* Objective
Count every line in the entries that contains "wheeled". Report that count alone.

* Listed records
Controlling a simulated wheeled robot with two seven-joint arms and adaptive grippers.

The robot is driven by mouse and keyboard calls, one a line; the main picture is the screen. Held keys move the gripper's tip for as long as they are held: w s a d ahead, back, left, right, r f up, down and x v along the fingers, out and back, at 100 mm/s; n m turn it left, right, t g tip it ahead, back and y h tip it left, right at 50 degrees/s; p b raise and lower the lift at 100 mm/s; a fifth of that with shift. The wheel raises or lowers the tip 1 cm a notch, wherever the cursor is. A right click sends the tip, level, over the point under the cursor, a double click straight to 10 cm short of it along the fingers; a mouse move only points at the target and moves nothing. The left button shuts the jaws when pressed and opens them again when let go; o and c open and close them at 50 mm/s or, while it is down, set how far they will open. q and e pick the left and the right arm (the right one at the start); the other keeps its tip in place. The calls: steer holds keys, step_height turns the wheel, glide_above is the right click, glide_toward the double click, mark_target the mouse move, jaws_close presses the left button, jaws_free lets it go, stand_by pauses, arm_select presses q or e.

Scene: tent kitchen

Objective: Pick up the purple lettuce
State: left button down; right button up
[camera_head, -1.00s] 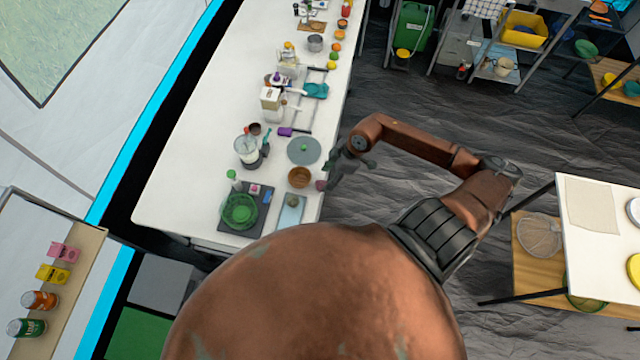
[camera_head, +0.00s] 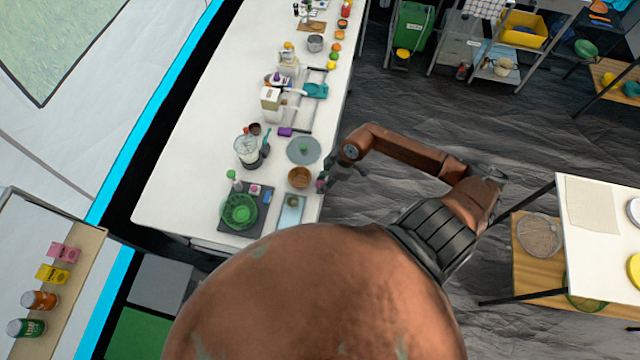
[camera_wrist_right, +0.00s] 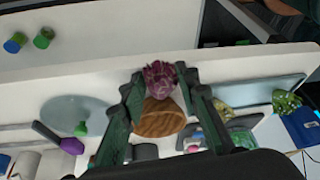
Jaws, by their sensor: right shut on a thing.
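The purple lettuce (camera_head: 321,184) is a small dark purple clump at the right edge of the white counter (camera_head: 190,170), beside a brown bowl (camera_head: 299,178). In the right wrist view the leafy lettuce (camera_wrist_right: 160,80) sits between the fingertips, with the wooden bowl (camera_wrist_right: 160,120) below it in the picture. My right gripper (camera_head: 326,179) reaches it from the right and is shut on it; the fingers (camera_wrist_right: 160,76) show on either side of it. I cannot tell whether the lettuce still touches the counter. My left gripper is not in view.
A grey round disc (camera_head: 303,151) lies behind the bowl. A green bowl (camera_head: 239,211) on a dark board and a light blue tray (camera_head: 291,214) are at the near end. A blender (camera_head: 248,150) stands farther left. Open floor lies right of the counter.

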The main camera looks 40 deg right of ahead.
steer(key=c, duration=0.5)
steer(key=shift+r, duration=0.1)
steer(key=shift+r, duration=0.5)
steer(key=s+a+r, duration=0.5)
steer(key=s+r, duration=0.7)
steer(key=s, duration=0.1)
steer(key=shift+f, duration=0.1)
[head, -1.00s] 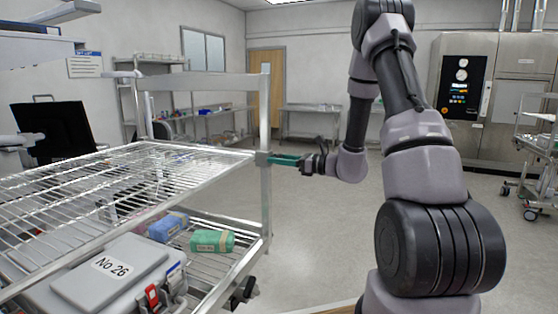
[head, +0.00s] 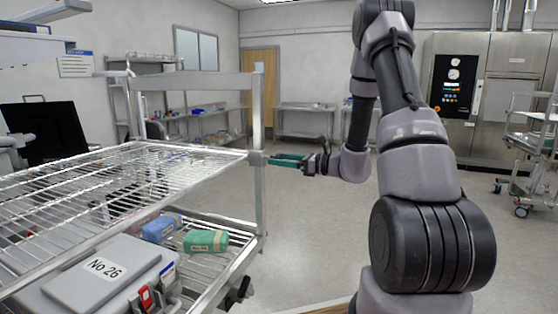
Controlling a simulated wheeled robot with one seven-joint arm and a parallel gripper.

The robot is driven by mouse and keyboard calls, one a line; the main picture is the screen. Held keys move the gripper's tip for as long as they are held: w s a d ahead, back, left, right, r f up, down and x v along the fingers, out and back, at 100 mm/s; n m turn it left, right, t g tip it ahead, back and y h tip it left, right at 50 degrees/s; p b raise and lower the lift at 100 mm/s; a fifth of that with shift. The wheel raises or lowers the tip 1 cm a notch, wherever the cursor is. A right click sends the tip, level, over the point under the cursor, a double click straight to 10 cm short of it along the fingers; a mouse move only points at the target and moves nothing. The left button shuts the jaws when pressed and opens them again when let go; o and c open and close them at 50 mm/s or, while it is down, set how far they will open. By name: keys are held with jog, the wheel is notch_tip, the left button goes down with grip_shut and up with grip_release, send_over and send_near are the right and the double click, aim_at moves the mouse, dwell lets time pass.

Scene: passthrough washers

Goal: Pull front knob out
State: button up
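My gripper (head: 286,160) reaches left from the end of my arm to the upright post of a wire-shelf cart (head: 257,180). Its green fingers lie at the height of the upper shelf, with their tips at a small grey fitting (head: 256,158) on the post. This fitting may be the front knob, but it is too small to tell. The fingers look slightly apart. Whether they grip the fitting or only touch it, I cannot tell.
The cart's lower shelf holds a grey case (head: 98,277) marked No 26, a green pack (head: 206,241) and a blue pack (head: 162,227). Open floor lies behind my arm. A steel washer (head: 480,95) and another cart (head: 530,140) stand at the back right.

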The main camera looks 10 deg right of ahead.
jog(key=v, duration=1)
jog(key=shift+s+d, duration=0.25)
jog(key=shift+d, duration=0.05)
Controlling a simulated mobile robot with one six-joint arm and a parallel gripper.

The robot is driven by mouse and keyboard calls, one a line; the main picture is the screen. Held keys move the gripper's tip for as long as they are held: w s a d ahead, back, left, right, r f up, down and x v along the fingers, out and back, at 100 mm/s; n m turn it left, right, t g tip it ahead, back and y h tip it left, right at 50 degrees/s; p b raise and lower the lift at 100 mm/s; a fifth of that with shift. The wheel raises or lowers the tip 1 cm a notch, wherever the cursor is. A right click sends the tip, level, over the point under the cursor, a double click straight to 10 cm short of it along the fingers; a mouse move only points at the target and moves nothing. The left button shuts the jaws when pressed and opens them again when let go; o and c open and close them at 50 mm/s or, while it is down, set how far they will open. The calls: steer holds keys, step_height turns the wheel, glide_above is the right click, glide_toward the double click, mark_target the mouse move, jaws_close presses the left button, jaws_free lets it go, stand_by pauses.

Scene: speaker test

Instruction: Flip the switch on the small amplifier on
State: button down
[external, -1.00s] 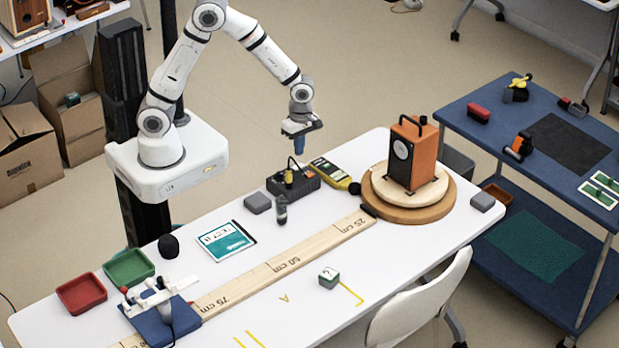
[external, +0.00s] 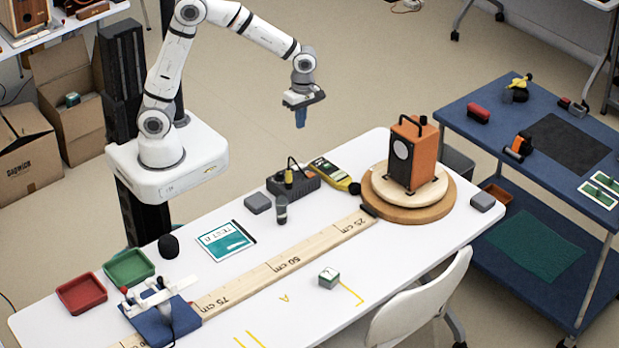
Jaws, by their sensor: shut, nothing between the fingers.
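The small amplifier looks to be the dark grey box (external: 305,186) at the back edge of the white table, with a yellow piece and a black cable on its top. Its switch is too small to make out, so I cannot tell whether it is on or off. My gripper (external: 301,123) points down, shut and empty. In the picture it is above the amplifier, clear of it and of the table.
An orange speaker (external: 424,160) stands on a round wooden turntable (external: 445,204) to the right. A yellow meter (external: 328,171), a grey block (external: 258,202) and an upright dark microphone-like object (external: 281,212) are close to the amplifier. A wooden ruler board (external: 330,240) crosses the table.

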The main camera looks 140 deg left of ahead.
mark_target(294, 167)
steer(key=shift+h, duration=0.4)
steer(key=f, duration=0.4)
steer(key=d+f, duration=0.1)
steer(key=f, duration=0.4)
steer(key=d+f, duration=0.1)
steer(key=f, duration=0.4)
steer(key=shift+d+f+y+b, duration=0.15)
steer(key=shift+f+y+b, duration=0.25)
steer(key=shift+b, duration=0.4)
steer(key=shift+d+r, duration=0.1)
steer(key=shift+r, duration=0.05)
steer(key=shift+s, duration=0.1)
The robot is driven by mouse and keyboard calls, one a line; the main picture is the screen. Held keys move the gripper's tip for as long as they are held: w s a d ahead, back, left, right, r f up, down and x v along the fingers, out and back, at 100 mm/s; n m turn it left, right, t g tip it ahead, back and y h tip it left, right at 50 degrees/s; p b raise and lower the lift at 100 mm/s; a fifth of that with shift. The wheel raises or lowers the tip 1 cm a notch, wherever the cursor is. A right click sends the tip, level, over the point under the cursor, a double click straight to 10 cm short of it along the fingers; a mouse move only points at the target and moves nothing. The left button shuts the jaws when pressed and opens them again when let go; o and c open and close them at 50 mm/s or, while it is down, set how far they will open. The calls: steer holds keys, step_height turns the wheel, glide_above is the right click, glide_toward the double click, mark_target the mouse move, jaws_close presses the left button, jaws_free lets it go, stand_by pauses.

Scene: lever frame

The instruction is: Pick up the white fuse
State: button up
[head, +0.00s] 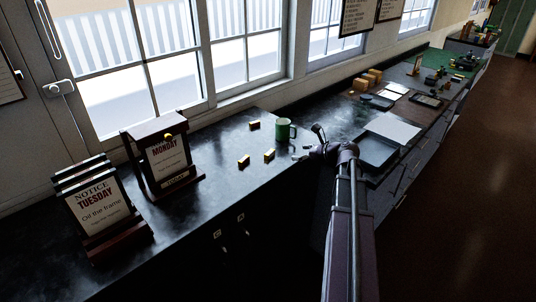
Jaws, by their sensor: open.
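I cannot make out a white fuse for certain in the head view. Three small blocks lie apart on the dark counter: one red-and-tan block (254,125) near the window, one yellowish block (269,155), and one orange-tan block (243,161). None looks clearly white.
A green mug (285,130) stands just left of my gripper. A framed "Monday" sign (168,158) and a "Tuesday" notice stand (101,208) are at the left. A dark tray (376,151) and white sheet (393,128) lie on the counter beyond my arm. The counter's front middle is clear.

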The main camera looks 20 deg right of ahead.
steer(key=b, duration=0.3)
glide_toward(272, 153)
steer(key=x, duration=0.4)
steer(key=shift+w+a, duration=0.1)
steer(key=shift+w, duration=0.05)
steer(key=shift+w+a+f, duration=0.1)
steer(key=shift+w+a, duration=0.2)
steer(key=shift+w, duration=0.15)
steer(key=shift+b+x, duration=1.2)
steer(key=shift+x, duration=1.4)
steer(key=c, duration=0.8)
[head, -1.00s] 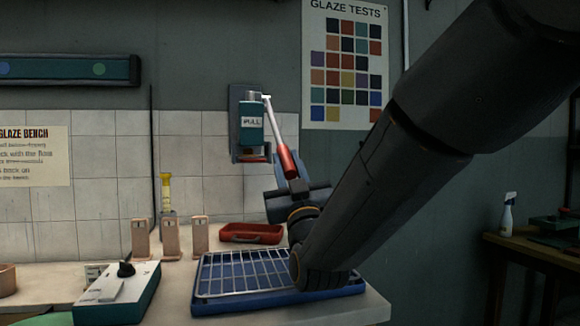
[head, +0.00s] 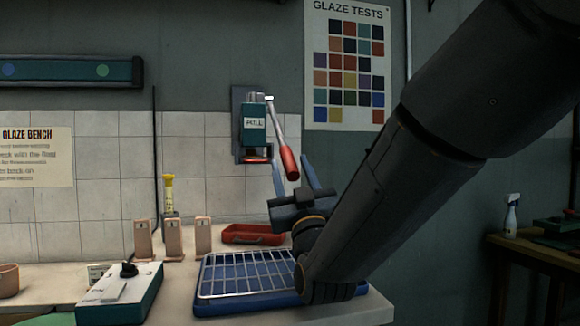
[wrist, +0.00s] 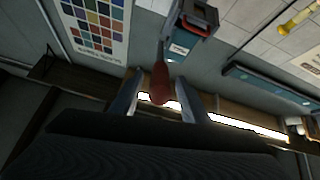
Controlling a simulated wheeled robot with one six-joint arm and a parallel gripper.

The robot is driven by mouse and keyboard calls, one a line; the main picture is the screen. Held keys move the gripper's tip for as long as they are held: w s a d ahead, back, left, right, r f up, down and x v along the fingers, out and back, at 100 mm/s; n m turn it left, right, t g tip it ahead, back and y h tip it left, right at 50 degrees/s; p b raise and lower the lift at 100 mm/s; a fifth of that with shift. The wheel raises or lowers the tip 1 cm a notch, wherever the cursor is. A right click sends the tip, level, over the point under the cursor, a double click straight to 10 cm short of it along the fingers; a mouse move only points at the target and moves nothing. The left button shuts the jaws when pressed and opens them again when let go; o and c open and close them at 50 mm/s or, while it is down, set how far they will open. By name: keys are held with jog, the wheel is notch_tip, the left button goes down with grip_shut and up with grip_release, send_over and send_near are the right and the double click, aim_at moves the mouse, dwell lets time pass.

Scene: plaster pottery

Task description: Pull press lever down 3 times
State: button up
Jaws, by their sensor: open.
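The press (head: 254,124) is a teal unit marked PULL, mounted on the tiled wall. Its lever (head: 279,136) is a pale rod with a red handle (head: 289,163), hanging down on the press's right side. My gripper (head: 294,172) is open, its two fingers pointing up just below and around the handle's lower end. In the wrist view the red handle (wrist: 160,84) lies between the two spread fingers, with a gap on each side. The press also shows in the wrist view (wrist: 181,40).
A blue tray with a wire rack (head: 245,275) lies on the bench beneath my arm. A red tray (head: 253,234), several small pale blocks (head: 174,238), a yellow-topped cylinder (head: 168,195) and a teal control box (head: 120,292) stand to the left.

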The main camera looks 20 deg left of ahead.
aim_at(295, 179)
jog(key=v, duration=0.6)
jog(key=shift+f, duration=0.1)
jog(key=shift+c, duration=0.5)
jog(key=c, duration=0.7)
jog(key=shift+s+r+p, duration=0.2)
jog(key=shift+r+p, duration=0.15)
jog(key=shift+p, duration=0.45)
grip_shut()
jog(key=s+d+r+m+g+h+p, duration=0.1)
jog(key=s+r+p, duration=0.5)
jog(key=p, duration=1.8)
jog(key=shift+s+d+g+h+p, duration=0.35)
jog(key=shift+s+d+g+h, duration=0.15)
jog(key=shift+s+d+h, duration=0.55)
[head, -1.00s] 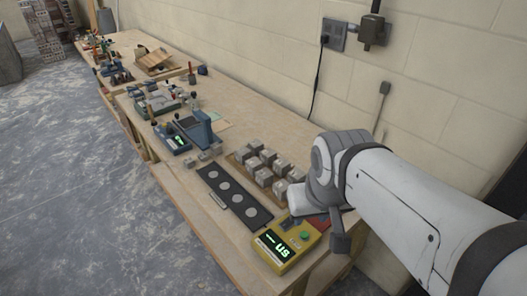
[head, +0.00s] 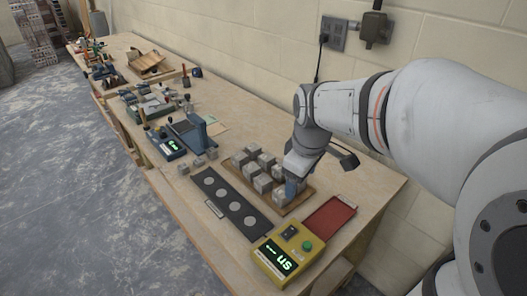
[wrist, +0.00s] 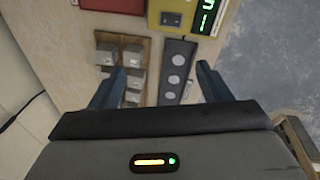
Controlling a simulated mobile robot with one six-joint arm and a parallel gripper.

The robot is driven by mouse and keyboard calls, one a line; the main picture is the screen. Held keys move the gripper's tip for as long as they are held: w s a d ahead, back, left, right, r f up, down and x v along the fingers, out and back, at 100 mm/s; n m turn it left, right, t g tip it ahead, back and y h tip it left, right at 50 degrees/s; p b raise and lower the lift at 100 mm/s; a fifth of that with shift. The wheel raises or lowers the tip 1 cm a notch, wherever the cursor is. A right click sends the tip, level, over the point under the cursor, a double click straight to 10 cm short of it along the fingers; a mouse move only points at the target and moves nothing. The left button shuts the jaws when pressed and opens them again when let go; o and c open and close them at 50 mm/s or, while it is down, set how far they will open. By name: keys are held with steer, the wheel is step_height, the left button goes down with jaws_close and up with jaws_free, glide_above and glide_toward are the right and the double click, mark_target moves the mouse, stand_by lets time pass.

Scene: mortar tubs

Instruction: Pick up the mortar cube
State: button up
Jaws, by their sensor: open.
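Several grey mortar cubes (head: 262,183) stand in rows on a wooden board (head: 289,207) on the bench. They also show in the wrist view, with one cube (wrist: 105,54) at the upper left of the board (wrist: 123,38). My gripper (head: 291,188) is at the near right end of the board in the head view and hides some cubes there. In the wrist view my gripper (wrist: 160,82) is open, its two blue fingers wide apart with nothing held between them. The left finger overlaps the cubes in the picture; I cannot tell its height above them.
A black strip with pale discs (head: 231,203) lies beside the board. A yellow box with a lit display (head: 287,251) and a red tray (head: 329,214) are at the near end. A blue device (head: 168,146) stands farther back. The wall runs along the right.

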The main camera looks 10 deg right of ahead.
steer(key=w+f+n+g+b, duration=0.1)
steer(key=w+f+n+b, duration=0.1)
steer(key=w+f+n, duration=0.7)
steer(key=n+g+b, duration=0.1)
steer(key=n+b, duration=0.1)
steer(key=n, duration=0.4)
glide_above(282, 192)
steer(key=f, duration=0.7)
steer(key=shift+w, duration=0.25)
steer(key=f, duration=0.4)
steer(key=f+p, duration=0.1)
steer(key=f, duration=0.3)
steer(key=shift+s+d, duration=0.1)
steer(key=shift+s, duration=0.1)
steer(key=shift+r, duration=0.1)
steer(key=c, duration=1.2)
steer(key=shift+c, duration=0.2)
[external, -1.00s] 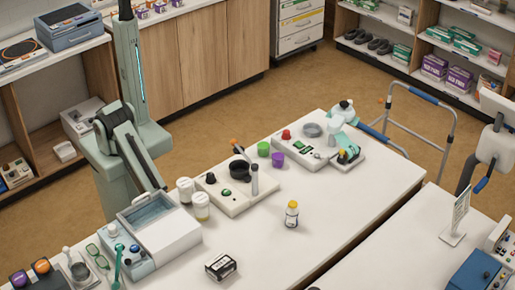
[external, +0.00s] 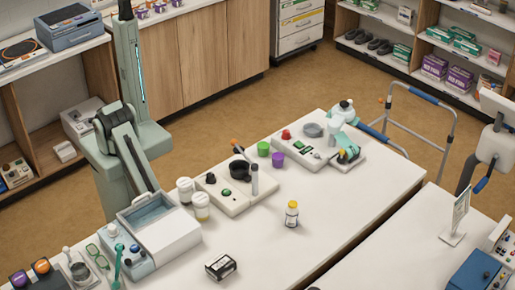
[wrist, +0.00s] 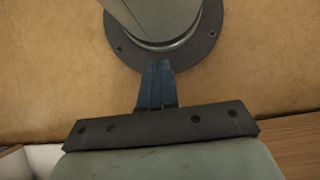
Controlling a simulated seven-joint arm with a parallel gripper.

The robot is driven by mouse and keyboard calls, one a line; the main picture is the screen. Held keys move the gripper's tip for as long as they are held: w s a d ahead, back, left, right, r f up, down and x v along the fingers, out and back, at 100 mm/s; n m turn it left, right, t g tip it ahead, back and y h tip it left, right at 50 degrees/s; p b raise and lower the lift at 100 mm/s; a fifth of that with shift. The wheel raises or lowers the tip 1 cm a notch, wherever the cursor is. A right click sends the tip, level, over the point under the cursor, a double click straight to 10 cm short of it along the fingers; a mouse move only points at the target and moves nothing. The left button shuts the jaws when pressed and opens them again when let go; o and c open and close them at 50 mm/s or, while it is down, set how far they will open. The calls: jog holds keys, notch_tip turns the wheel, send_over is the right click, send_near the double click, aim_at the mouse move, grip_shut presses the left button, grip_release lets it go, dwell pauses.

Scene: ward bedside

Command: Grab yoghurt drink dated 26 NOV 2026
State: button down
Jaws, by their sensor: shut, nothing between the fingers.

* Right answer
3